Being able to manufacture qubits at scale is therefore a vital step, and if conventional silicon manufacturing processes that have been developed and tuned by chipmakers such as Intel over many years can be repurposed for this, it will be a stride towards scaling to the thousands of qubits that are needed for practical quantum systems. This is essentially what Intel and QuTech are claiming to have demonstrated.

"Our research proves that a full-scale quantum computer is not only achievable but also could be produced in a present-day chip factory. We look forward to continuing to work with QuTech to apply our expertise in silicon fabrication to unlock the full potential of quantum," said Intel's director of Quantum Hardware, James Clarke.

The research was published in the journal Nature Electronics. The abstract for the article states that the potential of using industrial semiconductor manufacturing for quantum gates has driven the development of quantum computing in silicon quantum dots, but that fabrication has so far relied on electron-beam lithography processes that suffer from low yield and poor uniformity.

Specifically, current semiconductor qubit chips are typically fabricated in cleanrooms using tools that are optimized for flexible design changes and fast turnaround, but compromise on reliability, according to QuTech, whereas industrial semiconductor manufacturing processes are optimized for reliability.

"Industrial manufacturing techniques are different from the techniques that are typically used to fabricate such quantum dot samples," said QuTech's Anne-Marije Zwerver, PhD researcher and first author of the report.

According to the report itself, a key question was whether the reliable but strict design rules of patterning in industrial semiconductor manufacturing could be used to produce suitable qubit device layouts, and whether the coherence properties of the qubits would survive the processing conditions, such as chemical mechanical polishing, which silicon wafers undergo during commercial manufacturing.

However, although this is regarded as a significant breakthrough by Intel and QuTech, it appears that much more research work needs to be done, and we shouldn't expect to see silicon qubit devices for anything other than development rolling off an Intel production line any time soon.

We contacted Intel and QuTech with regards to the next steps for this technology, and will update this article if we get a response.

The report states that although there are significant challenges to overcome to engineer out defects and improve qubit performance and scalability, the full 300mm device-integration line established by Intel and QuTech will allow them to run a high volume of experiments to accelerate development compared with conventional fabrication methods.

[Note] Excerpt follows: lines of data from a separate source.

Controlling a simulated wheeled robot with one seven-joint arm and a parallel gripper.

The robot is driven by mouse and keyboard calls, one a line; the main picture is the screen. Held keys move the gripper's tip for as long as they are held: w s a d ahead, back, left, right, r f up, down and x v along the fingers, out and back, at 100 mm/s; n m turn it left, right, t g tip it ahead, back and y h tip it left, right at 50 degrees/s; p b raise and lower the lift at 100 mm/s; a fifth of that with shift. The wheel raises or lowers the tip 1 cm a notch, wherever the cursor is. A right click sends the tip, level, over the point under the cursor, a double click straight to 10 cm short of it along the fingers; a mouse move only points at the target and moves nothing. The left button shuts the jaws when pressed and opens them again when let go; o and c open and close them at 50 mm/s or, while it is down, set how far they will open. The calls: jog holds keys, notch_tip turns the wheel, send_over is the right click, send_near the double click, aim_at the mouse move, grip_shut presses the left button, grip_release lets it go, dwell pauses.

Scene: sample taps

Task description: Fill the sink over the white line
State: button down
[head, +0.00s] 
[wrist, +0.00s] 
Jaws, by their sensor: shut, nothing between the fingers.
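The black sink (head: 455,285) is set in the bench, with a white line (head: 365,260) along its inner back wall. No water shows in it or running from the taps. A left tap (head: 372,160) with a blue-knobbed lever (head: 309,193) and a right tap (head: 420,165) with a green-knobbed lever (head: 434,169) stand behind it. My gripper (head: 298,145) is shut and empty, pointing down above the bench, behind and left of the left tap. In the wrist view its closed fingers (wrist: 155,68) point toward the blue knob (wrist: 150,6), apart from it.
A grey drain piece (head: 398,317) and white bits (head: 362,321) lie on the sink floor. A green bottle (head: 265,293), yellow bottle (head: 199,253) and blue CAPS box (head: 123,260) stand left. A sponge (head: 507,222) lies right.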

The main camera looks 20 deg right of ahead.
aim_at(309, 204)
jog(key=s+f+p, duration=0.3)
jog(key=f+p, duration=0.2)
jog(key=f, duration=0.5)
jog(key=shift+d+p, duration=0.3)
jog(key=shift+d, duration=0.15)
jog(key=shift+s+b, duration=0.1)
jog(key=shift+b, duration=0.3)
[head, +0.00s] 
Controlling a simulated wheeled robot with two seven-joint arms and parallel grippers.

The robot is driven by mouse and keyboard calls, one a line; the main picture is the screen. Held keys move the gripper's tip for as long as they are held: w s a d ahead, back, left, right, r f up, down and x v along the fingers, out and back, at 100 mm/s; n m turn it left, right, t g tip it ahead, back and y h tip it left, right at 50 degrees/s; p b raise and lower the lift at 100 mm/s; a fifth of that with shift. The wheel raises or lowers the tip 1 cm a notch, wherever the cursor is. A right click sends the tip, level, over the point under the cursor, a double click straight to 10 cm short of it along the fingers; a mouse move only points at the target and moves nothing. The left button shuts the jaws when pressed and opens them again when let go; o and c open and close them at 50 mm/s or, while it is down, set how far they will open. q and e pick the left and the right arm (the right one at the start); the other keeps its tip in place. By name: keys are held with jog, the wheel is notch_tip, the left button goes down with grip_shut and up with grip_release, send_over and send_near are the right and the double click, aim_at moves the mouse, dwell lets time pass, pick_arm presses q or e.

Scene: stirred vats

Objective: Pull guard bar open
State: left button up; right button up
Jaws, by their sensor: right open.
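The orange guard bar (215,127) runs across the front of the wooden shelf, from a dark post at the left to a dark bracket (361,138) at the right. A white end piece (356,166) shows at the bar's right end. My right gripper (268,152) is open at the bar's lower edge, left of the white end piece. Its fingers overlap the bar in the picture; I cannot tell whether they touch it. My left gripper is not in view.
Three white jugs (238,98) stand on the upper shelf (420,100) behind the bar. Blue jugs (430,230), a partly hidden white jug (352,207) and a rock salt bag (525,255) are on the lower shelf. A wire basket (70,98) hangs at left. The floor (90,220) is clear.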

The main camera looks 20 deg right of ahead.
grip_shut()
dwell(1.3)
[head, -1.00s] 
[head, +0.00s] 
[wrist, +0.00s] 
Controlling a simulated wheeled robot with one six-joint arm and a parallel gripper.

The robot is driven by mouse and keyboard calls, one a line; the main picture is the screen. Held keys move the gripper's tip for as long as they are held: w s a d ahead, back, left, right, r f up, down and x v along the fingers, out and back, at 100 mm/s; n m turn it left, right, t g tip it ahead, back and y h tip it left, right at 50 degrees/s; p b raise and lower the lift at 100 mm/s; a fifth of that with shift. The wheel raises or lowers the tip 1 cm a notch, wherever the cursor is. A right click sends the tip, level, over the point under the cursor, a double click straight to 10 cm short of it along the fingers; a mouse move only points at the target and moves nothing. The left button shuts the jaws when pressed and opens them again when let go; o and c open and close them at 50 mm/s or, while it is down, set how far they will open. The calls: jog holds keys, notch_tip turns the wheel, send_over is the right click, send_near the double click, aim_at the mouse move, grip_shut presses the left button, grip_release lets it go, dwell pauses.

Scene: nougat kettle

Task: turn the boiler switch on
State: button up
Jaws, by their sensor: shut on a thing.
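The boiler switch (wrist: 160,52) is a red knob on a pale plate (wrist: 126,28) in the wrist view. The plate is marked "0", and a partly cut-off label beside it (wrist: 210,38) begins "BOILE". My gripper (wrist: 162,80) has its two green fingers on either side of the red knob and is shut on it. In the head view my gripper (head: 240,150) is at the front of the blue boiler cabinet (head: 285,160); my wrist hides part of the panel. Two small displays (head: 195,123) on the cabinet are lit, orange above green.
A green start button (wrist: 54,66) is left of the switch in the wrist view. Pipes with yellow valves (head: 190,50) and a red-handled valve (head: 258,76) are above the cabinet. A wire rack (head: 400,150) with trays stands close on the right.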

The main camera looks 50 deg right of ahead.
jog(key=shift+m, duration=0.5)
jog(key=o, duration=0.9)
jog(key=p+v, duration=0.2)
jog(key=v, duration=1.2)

"The compatibility of silicon spin qubits with fully industrial processing demonstrated here highlights their potential for scaling and for creating a fault-tolerant full-stack quantum computer," the report concludes.

Intel last week disclosed that it is to deliver quantum computing testbed equipment to the US Department of Energy's Argonne National Laboratory (ANL) where it will slot into a real-world quantum system being constructed there. ®

Updated on April 20, 2022 at 1253 BST to add

In response to our queries, Ravi Pillarisetty, Quantum Device Engineer at Intel, told us that the ability to mass produce silicon qubits will be used for development by enabling a high volume of experiments and statistical data collection, but the expectation is that this will eventually lead to commercial products.

"We believe that for any commercial application we will need a chip with millions of qubits. We envision one day being able to build a system to such scale by integrating our qubit process together with the advanced interconnect and circuit design infrastructure associated with semiconductor manufacturing," Pillarisetty said.

Technological innovations in the semiconductor industry can "take a long time to bloom," according to Intel, indicating that quantum technologies are at least 10 years away from having an impact.